The veto came as New Zealand imposed taxes on investment properties and stiffer requirements on foreign buyers. Popular resentment had risen after property documents, leaked to New Zealand media, showed buyers with Chinese surnames accounted for half the purchases of Auckland homes worth more than NZ$1m.

Similarly in Australia, Canberra is reviewing foreign investment rules and has cut the threshold for approval of foreign acquisitions of rural land from A$252m to A$15m. A new registry of foreign-owned agricultural land goes public this year.

As China’s urban sprawl consumes and pollutes its farmland, Beijing has given tacit blessing to agricultural investment overseas. Still, actual deals are few and far between.

They range from vineyards in France, Chile or Argentina to state farm investments in large Ukrainian tracts and agricultural pilot projects in Africa. Private Chinese entrepreneurs approach overseas Chinese communities in Southeast Asia to invest in oil palm plantations and vegetable farms.

Australia and New Zealand are top destinations because foreigners can own land outright, but resentment over Chinese investors buying residential property has curdled the political environment.

Buying farmland “down under” makes sense for Chinese investors as slowing growth eliminates business returns at home. Tracts are large, costs are low and title is relatively uncomplicated. Chinese consumers pay a premium for imported food, especially infant formula.

Pengxin’s purchase of New Zealand’s struggling Crafar Farms in 2012 at first raised hackles. But the company engaged with native Maori groups and hired veteran dairymen from both countries. Founder Jiang Zhaobai, an architectural engineer turned entrepreneur, energetically flew well-heeled Chinese tourists around New Zealand. “They’ve earned their spurs. They’ve been dragged through the mud and come out again,” says one observer who closely tracks foreign investment in New Zealand.

Guided by Mr Lee, a private equity investor who moved to New Zealand in 2003, Pengxin is building its own integrated dairy business. That is a direct challenge to Fonterra, the world’s largest dairy exporter which processes and markets milk on behalf of thousands of Kiwi farmers.

“Our aim is to satisfy demand from the Chinese middle class for high quality dairy products while exploring a complete supply chain model for New Zealand dairy products,” Mr Lee wrote.

Pengxin had no background in agriculture in China before 2013 when it took over Dakang, a struggling pig breeder listed on the Shenzhen exchange, and began expanding its livestock business. It purchased a soya bean property in Bolivia in 2005 at the height of Chinese soya bean speculation.

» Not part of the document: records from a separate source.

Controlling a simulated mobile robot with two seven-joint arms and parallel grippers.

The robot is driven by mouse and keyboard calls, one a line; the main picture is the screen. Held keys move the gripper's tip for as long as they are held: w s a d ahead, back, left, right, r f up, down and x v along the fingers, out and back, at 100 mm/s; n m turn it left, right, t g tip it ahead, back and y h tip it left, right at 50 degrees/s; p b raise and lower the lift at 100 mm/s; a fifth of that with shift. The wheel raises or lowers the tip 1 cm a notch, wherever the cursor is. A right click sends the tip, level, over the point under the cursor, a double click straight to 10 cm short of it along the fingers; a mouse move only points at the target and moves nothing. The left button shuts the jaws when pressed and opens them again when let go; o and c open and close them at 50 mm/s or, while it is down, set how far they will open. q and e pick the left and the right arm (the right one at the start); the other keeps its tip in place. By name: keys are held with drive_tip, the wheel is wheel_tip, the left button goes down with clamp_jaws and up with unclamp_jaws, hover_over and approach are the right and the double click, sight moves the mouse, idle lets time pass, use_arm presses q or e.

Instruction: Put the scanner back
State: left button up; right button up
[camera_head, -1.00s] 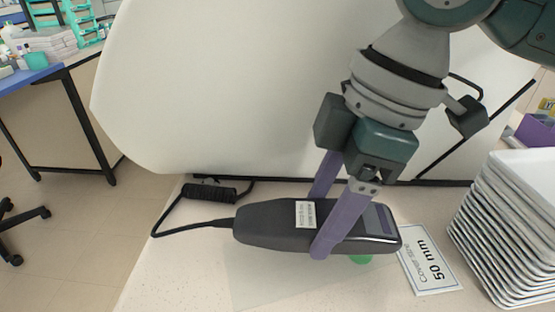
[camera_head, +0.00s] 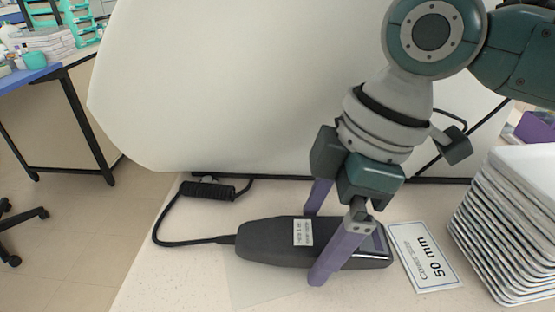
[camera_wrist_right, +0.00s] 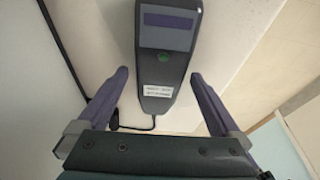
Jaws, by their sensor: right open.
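The scanner (camera_head: 270,243) is a dark grey handheld device with a white label, a screen and a coiled black cable (camera_head: 207,191). It lies on the pale table (camera_head: 180,280). My right gripper (camera_head: 318,245) is open, with one purple finger on each side of the scanner. My left gripper is not in view.
A stack of white trays (camera_head: 505,235) stands at the right. A card reading "50 mm" (camera_head: 425,260) lies between the scanner and the trays. A large white panel (camera_head: 230,90) rises behind.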

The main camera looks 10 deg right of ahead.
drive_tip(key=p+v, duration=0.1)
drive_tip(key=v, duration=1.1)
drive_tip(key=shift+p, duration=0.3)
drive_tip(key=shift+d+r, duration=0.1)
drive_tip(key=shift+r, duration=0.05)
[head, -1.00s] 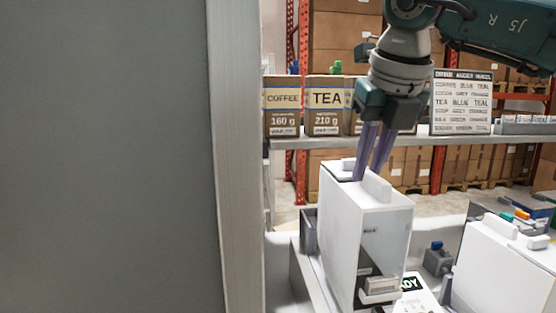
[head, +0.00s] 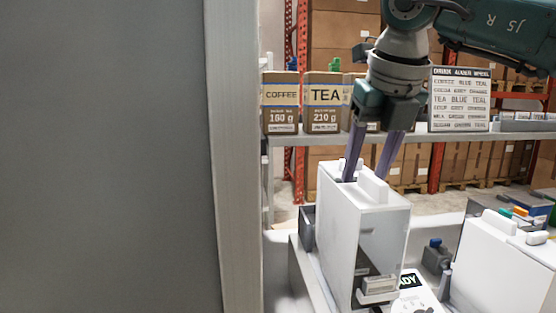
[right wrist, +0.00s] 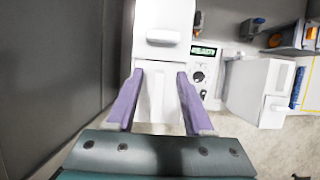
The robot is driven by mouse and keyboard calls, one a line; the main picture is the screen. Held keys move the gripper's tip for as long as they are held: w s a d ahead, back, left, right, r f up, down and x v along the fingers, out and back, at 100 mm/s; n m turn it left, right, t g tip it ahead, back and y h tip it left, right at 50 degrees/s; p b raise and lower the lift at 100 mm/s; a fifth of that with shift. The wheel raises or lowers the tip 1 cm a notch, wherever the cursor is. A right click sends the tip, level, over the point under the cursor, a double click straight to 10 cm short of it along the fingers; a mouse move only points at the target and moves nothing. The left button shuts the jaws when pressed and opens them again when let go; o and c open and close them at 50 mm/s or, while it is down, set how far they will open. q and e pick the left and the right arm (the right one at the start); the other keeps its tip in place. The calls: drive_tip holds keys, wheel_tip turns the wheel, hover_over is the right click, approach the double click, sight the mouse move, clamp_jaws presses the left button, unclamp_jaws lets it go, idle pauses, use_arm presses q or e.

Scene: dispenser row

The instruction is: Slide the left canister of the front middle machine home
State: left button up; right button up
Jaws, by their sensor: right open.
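A tall white canister (head: 340,215) with a raised ridge (head: 373,187) on top stands upright in the middle of the head view. My right gripper (head: 366,178) is above it, open, its two purple fingers spread on either side of the top ridge. No grip on the ridge shows. In the right wrist view the open fingers (right wrist: 160,76) flank a white ridged part (right wrist: 158,95), with gaps on both sides. The white body with a handle (right wrist: 163,37) lies beyond. I cannot tell how far the canister is seated. My left gripper is not in view.
A large grey panel (head: 105,150) blocks the left side. A READY display (head: 408,281) is beside the machine's foot. Another white unit (head: 500,262) stands at right. A shelf behind holds a COFFEE box (head: 281,105) and a TEA box (head: 325,105).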

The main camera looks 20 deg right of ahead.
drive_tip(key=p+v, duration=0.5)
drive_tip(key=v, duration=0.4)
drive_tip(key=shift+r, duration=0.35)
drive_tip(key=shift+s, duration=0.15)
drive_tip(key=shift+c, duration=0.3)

“The property sector is not performing well and many companies want to change their focus,” said private equity analyst Ruan Yifei. “Farming and animal husbandry is blooming and very promising in China. Their reasons for investing are right.”

Pengxin’s blueprint for integrated dairy and mining businesses makes sense. But its internal structure is difficult to grasp and has contributed to distrust in its target markets.

Like many Chinese property entrepreneurs, Mr Jiang’s businesses span a range of sectors. He started out by building factories around Shanghai, then branched into chemicals, real estate and mining before moving into agriculture and overseas land. His listed companies include Hong Kong-listed EverChina. Before Mr Jiang’s investment, that stock was flagged by regulators because its share ownership was concentrated in too-few hands, and for other problems.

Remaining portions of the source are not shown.